[Records of robot episodes]
## start

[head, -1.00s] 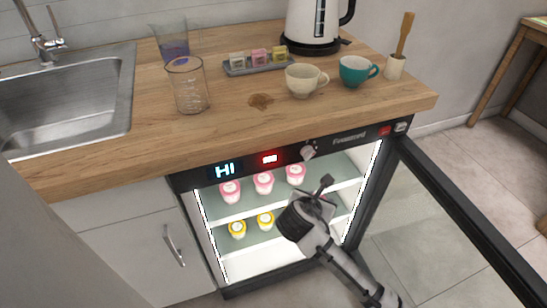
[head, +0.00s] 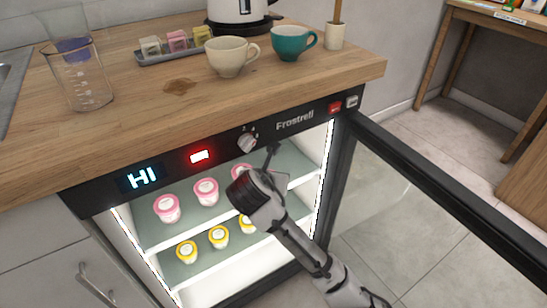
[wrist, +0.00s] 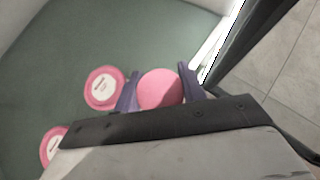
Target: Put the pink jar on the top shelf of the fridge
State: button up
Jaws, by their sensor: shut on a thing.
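My gripper (wrist: 158,93) is shut on a pink jar (wrist: 160,88), whose round pink top shows between the two purple fingers in the wrist view. In the head view the arm's dark end hides this jar. The fridge (head: 120,190) is open and lit. My gripper is at its opening, at the right part of the top shelf (head: 150,232). Three other pink-lidded jars (head: 167,208) stand in a row on that shelf, the right one partly hidden. One lid (wrist: 103,88) is close left of the held jar in the wrist view. I cannot tell whether the held jar touches the shelf.
Several yellow-lidded jars (head: 187,252) stand on the lower shelf. The fridge door (head: 440,190) is swung open to the right of my arm. The counter (head: 220,100) overhangs the fridge and bears cups, a beaker and a kettle.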

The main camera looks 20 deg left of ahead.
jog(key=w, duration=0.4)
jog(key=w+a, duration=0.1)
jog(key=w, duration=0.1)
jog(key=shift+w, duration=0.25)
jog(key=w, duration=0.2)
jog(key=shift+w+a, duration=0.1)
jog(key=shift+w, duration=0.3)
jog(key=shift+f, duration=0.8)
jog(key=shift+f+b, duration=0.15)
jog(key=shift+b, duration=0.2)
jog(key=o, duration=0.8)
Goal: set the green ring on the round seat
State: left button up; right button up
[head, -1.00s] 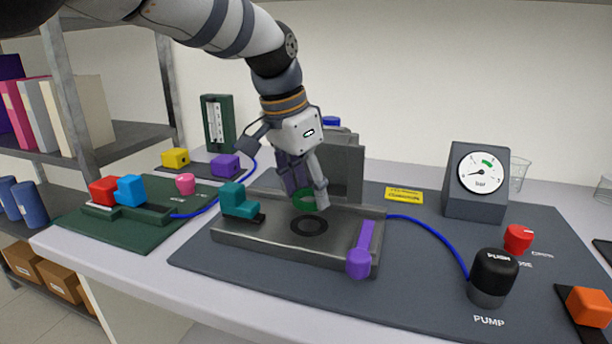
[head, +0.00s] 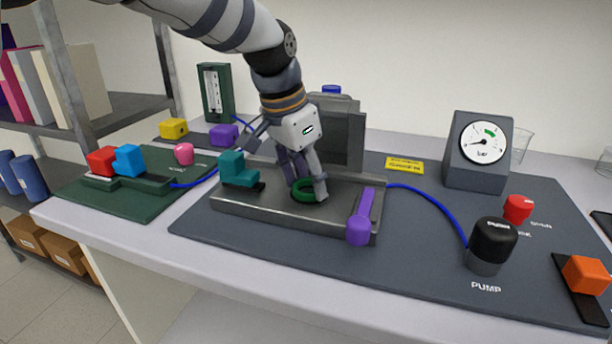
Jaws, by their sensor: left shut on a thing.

## end

Reply with one number only, the count of lines above that hold the string "State".

- [RESPONSE FOR THIS EXERCISE]: 2